+++ MATERIAL SUPPLIED
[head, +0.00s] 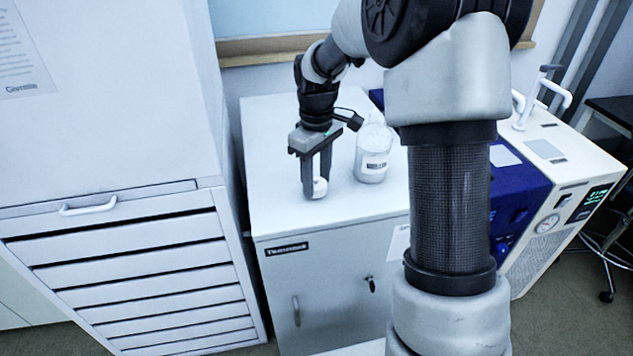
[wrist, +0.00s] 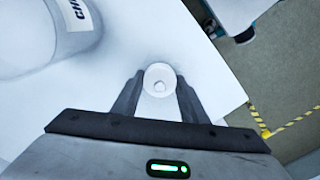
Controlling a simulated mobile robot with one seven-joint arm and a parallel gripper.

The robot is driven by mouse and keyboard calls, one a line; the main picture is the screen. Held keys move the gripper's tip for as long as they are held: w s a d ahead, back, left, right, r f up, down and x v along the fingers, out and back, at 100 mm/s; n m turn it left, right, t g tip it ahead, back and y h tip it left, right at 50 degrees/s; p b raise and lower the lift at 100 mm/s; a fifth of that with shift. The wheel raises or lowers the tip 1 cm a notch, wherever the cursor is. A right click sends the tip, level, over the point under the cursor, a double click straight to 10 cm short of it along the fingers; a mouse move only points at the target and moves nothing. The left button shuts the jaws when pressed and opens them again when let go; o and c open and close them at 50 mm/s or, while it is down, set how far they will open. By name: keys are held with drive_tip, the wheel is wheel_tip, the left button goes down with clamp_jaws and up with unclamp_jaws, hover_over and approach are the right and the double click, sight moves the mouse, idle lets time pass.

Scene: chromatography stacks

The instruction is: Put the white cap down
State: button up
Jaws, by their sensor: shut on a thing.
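The white cap (head: 320,187) is small and round. My gripper (head: 316,190) is shut on it, with the two dark fingers pointing down on either side of it. In the wrist view the cap (wrist: 159,80) sits between the fingertips of my gripper (wrist: 158,92), with its round face toward the camera. The cap is at or just above the white cabinet top (head: 275,170); I cannot tell if it touches. A clear labelled bottle (head: 373,155) stands on the cabinet top, to the right of my gripper and apart from it.
The bottle (wrist: 50,35) also shows at upper left in the wrist view. A tall white drawer unit (head: 110,120) stands left of the cabinet. A blue and white machine (head: 560,215) stands right. The cabinet's front edge is close to my gripper. Free top lies left of it.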

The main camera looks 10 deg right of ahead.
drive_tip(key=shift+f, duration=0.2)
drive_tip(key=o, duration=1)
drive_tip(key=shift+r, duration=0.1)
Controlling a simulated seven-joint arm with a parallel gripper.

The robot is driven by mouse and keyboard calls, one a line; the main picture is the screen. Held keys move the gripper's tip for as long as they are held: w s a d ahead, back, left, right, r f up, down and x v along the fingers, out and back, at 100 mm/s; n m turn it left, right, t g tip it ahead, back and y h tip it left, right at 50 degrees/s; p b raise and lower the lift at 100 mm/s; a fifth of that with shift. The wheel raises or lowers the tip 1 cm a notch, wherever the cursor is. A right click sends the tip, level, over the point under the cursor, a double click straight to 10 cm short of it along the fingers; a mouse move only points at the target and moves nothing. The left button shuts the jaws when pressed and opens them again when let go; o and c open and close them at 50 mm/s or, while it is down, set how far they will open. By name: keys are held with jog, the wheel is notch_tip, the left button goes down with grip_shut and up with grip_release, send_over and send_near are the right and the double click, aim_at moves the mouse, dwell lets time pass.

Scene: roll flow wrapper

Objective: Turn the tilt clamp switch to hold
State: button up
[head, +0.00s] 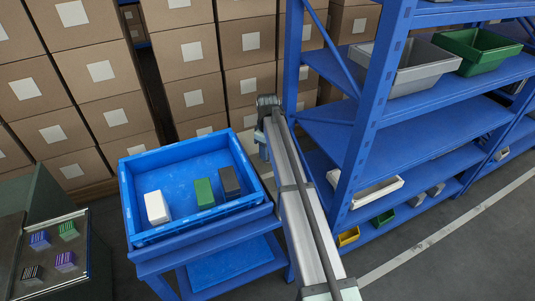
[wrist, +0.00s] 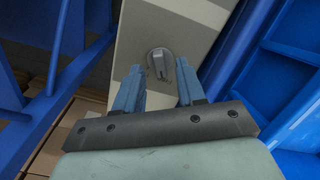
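A round grey switch knob (wrist: 156,57) with a raised grip bar sits on a beige panel (wrist: 195,22) in the wrist view. The bar runs roughly up and down in the picture. I can make out no hold label or other marking beside it. My gripper (wrist: 159,68) is open, with its two blue fingers apart and nothing between their lower parts. In the picture the fingertips lie to the left and right of the knob. I cannot tell how far above the panel they are, and I see no clear contact. The switch cannot be made out in the head view.
Blue frames flank the panel in the wrist view. In the head view a blue tray (head: 180,176) holds white, green and dark blocks. A blue shelf rack (head: 362,120) with bins stands right, stacked cartons (head: 190,50) behind. Open floor (head: 480,245) lies at lower right.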

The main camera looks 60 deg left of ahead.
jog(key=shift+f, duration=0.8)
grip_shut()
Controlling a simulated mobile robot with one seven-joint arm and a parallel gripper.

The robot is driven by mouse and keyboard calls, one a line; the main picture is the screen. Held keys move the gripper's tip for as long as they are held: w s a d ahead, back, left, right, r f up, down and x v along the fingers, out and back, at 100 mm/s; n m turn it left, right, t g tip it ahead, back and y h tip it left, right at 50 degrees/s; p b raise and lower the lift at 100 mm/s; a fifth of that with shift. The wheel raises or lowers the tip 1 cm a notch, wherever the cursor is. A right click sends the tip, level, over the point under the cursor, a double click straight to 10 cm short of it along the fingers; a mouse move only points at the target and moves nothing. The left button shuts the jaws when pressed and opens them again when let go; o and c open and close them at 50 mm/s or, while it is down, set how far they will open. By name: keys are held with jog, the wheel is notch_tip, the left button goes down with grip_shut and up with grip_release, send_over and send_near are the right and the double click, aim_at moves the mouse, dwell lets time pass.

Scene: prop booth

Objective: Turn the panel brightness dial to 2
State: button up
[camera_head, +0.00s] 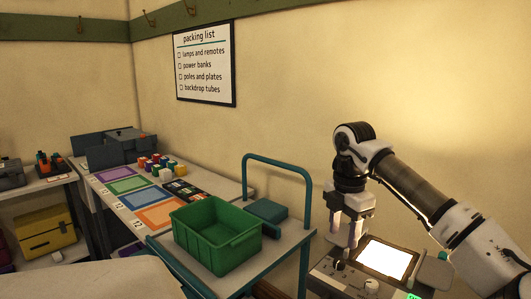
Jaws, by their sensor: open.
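A grey control box (322,276) stands at the lower right, partly cut off by the bottom edge of the head view. A brightly lit white panel (385,260) in a dark frame is set at its back. One dark knob (338,264) sits on the box left of the panel, and another knob (371,286) sits nearer the front. I cannot read which is the brightness dial, nor any marks around them. My gripper (346,240) points down above the box, close to the left knob. It is open with nothing seen between its fingers; I cannot tell whether it touches the knob.
A green crate (216,262) stands on a cart (285,254) with a teal handle, left of the box. A small green display (413,297) glows at the bottom edge. A long table (112,219) with coloured mats runs along the back left. The wall rises close behind my arm.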

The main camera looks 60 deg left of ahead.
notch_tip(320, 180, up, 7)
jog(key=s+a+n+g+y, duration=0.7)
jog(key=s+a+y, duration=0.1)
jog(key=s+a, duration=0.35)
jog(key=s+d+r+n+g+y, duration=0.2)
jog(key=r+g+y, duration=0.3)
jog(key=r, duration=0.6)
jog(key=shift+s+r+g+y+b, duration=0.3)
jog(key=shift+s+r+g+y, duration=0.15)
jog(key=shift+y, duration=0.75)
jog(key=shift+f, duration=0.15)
++++++
* DIRECTION: Collect every line above that contains the word "Objective".

* WORKED SOLUTION:
Objective: Turn the tilt clamp switch to hold
Objective: Turn the panel brightness dial to 2

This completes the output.